Exactly repeat the material, dropping only the pictures.

Items from a data source:
----------

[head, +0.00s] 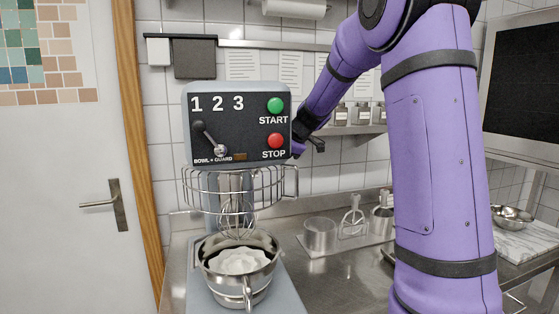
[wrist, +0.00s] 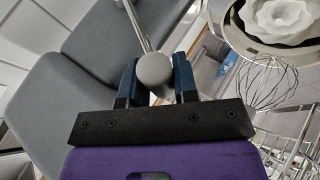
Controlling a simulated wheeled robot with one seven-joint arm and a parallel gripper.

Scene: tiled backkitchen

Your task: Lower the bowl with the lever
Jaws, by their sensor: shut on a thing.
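The mixer (head: 238,105) stands left of centre in the head view. Its steel bowl (head: 227,287) holds something white (head: 238,261) and sits below the wire whisk (head: 237,219), whose tip shows near the rim. The bowl also shows at the top right of the wrist view (wrist: 240,38). The lever's grey ball knob (wrist: 154,69) and thin rod (wrist: 136,25) show in the wrist view. My gripper (wrist: 155,76) is shut on the knob, one finger on each side. In the head view my gripper (head: 308,143) is at the mixer's right side; its fingertips and the lever are hidden there.
The wire guard (head: 235,185) rings the whisk, beside my gripper. The steel counter (head: 330,275) carries a tray with a metal pot (head: 320,234) and attachments (head: 352,217). A wall shelf with jars (head: 362,114) is behind my arm. A door (head: 75,200) is left.

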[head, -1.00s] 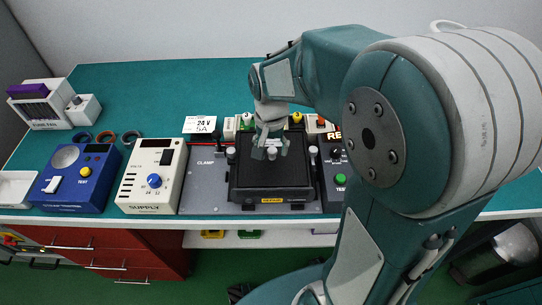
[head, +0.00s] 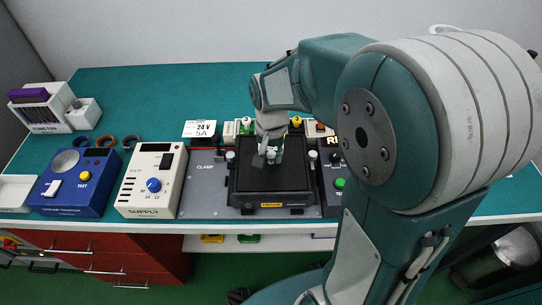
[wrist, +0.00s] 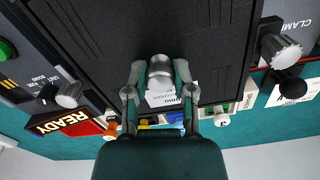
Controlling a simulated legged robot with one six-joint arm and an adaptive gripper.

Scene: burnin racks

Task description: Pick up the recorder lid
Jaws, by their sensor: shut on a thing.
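The recorder lid (head: 270,179) is a flat black panel on top of the black recorder box in the middle of the bench. In the wrist view the lid (wrist: 110,40) fills the upper middle, with a silver knob (wrist: 160,72) standing up from it. My gripper (wrist: 158,88) has its two fingers closed around this knob, one on each side. In the head view my gripper (head: 268,158) is over the rear middle of the lid. The lid looks level; whether it is raised from the box is hard to tell.
Clamp knobs (head: 230,156) flank the box. A cream supply unit (head: 151,182) and a blue test unit (head: 76,183) stand to the left. The bench's back left (head: 160,90) is clear.

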----------

**Solution for this task:**
[head, +0.00s] 
[wrist, +0.00s] 
Controlling a simulated wheeled robot with one seven-joint arm and a parallel gripper.

Scene: tiled backkitchen

Your task: Lower the bowl with the lever
Jaws, by their sensor: shut on a thing.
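The mixer (head: 238,105) stands left of centre in the head view. Its steel bowl (head: 227,287) holds something white (head: 238,261) and sits below the wire whisk (head: 237,219), whose tip shows near the rim. The bowl also shows at the top right of the wrist view (wrist: 240,38). The lever's grey ball knob (wrist: 154,69) and thin rod (wrist: 136,25) show in the wrist view. My gripper (wrist: 155,76) is shut on the knob, one finger on each side. In the head view my gripper (head: 308,143) is at the mixer's right side; its fingertips and the lever are hidden there.
The wire guard (head: 235,185) rings the whisk, beside my gripper. The steel counter (head: 330,275) carries a tray with a metal pot (head: 320,234) and attachments (head: 352,217). A wall shelf with jars (head: 362,114) is behind my arm. A door (head: 75,200) is left.

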[head, -1.00s] 
[head, +0.00s] 
[wrist, +0.00s] 
Controlling a simulated legged robot with one six-joint arm and an adaptive gripper.

Scene: burnin racks

Task description: Pick up the recorder lid
Jaws, by their sensor: shut on a thing.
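The recorder lid (head: 270,179) is a flat black panel on top of the black recorder box in the middle of the bench. In the wrist view the lid (wrist: 110,40) fills the upper middle, with a silver knob (wrist: 160,72) standing up from it. My gripper (wrist: 158,88) has its two fingers closed around this knob, one on each side. In the head view my gripper (head: 268,158) is over the rear middle of the lid. The lid looks level; whether it is raised from the box is hard to tell.
Clamp knobs (head: 230,156) flank the box. A cream supply unit (head: 151,182) and a blue test unit (head: 76,183) stand to the left. The bench's back left (head: 160,90) is clear.

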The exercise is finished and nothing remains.